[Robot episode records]
******
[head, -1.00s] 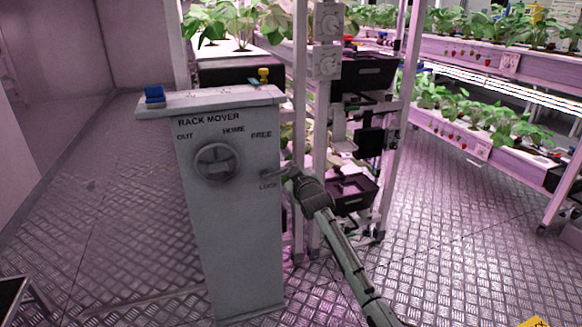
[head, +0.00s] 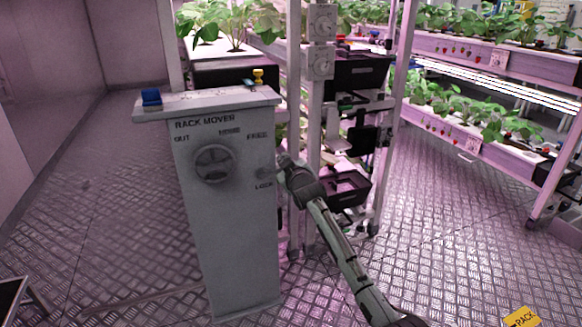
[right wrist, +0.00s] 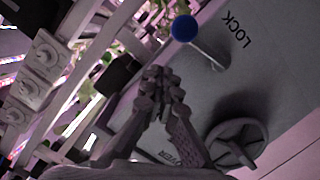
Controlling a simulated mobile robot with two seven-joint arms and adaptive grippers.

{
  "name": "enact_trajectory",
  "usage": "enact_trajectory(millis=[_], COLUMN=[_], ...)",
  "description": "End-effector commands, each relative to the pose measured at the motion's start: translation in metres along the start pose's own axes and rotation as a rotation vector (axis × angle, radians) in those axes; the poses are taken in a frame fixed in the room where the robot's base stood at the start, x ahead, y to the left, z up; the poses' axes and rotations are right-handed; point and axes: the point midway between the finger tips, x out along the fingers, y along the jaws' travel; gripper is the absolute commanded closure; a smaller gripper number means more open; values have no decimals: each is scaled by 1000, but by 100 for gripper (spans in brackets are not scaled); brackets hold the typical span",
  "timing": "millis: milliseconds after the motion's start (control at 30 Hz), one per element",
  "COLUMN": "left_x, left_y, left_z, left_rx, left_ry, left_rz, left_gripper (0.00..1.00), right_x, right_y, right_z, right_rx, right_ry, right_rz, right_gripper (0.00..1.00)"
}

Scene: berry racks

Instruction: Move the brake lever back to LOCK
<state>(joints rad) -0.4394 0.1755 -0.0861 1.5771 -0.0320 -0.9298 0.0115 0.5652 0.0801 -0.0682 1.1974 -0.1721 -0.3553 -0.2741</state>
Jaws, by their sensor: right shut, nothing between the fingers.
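The brake lever shows in the right wrist view as a blue knob (right wrist: 184,28) on a thin metal stem, with the word LOCK (right wrist: 237,30) to its right on the grey panel. The stem does not point straight at that word. In the head view the lever (head: 264,173) is a small dim shape between FREE and LOCK on the rack mover cabinet (head: 232,235); its knob cannot be made out. My right gripper (head: 284,161) is shut and empty at the cabinet's right edge. In the right wrist view its fingertips (right wrist: 158,74) are apart from the knob. My left gripper is out of view.
A round dial (head: 213,163) sits left of the lever. A blue block (head: 151,97) and a small yellow item (head: 258,76) are on or behind the cabinet top. A rack post (head: 294,130) and black trays (head: 345,189) stand close behind my right gripper.

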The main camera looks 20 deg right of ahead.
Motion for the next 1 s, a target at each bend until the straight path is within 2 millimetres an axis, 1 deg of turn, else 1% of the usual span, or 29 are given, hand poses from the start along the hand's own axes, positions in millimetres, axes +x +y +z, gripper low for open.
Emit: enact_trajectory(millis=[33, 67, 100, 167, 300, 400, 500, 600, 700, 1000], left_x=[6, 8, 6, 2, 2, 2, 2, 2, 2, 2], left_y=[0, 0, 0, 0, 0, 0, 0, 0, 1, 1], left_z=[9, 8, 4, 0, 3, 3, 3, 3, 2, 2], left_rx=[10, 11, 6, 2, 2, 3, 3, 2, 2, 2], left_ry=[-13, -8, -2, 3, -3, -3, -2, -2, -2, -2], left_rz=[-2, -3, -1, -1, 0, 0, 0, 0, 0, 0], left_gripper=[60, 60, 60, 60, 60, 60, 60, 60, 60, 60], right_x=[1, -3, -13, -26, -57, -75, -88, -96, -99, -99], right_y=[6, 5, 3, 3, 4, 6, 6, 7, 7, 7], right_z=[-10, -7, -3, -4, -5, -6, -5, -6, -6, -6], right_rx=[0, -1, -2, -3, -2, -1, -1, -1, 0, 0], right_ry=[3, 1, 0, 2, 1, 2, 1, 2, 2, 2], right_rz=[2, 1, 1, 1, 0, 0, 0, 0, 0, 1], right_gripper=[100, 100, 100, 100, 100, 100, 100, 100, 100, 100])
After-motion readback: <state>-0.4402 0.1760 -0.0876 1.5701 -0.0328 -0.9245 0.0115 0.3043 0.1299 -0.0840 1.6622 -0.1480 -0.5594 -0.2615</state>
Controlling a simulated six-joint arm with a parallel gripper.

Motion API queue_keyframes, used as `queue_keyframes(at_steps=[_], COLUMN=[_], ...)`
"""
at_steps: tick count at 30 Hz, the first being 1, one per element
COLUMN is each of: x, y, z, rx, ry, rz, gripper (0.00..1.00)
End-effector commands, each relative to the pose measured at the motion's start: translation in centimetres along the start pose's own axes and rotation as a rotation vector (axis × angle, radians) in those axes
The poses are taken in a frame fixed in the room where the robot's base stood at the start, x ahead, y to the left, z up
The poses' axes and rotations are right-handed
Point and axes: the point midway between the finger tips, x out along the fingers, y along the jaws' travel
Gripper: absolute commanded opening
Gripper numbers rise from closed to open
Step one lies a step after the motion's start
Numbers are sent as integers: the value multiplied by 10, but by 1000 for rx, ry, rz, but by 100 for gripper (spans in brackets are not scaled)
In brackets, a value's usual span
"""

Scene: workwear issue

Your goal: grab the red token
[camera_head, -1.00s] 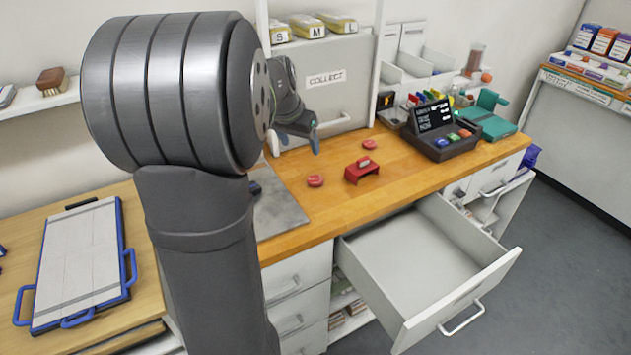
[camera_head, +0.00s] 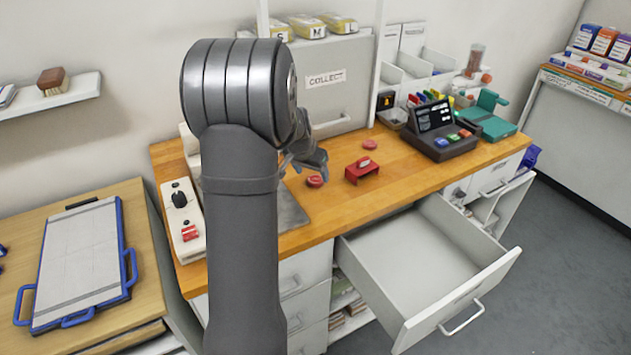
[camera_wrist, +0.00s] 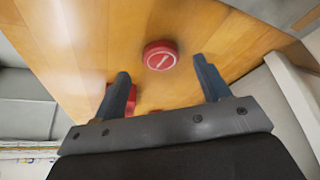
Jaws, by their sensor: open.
******
| What is expected |
Starting at the line that contains "Scene: berry racks" and ending at the line that contains "Motion for the", retype each line exactly; omit everything outside that range.

| Full solution |
Scene: berry racks

Instruction: Move the brake lever back to LOCK
<state>(joints rad) -0.4394 0.1755 -0.0861 1.5771 -0.0320 -0.9298 0.0115 0.5652 0.0801 -0.0682 1.1974 -0.1721 -0.3553 -0.2741</state>
Jaws, by their sensor: right shut, nothing between the fingers.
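The brake lever shows in the right wrist view as a blue knob (right wrist: 184,28) on a thin metal stem, with the word LOCK (right wrist: 237,30) to its right on the grey panel. The stem does not point straight at that word. In the head view the lever (head: 264,173) is a small dim shape between FREE and LOCK on the rack mover cabinet (head: 232,235); its knob cannot be made out. My right gripper (head: 284,161) is shut and empty at the cabinet's right edge. In the right wrist view its fingertips (right wrist: 158,74) are apart from the knob. My left gripper is out of view.
A round dial (head: 213,163) sits left of the lever. A blue block (head: 151,97) and a small yellow item (head: 258,76) are on or behind the cabinet top. A rack post (head: 294,130) and black trays (head: 345,189) stand close behind my right gripper.

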The main camera looks 20 deg right of ahead.
Motion for the next 1 s, a target at each bend until the straight path is within 2 millimetres an axis, 1 deg of turn, else 1% of the usual span, or 29 are given, hand poses from the start along the hand's own axes, positions in millimetres, axes +x +y +z, gripper low for open.

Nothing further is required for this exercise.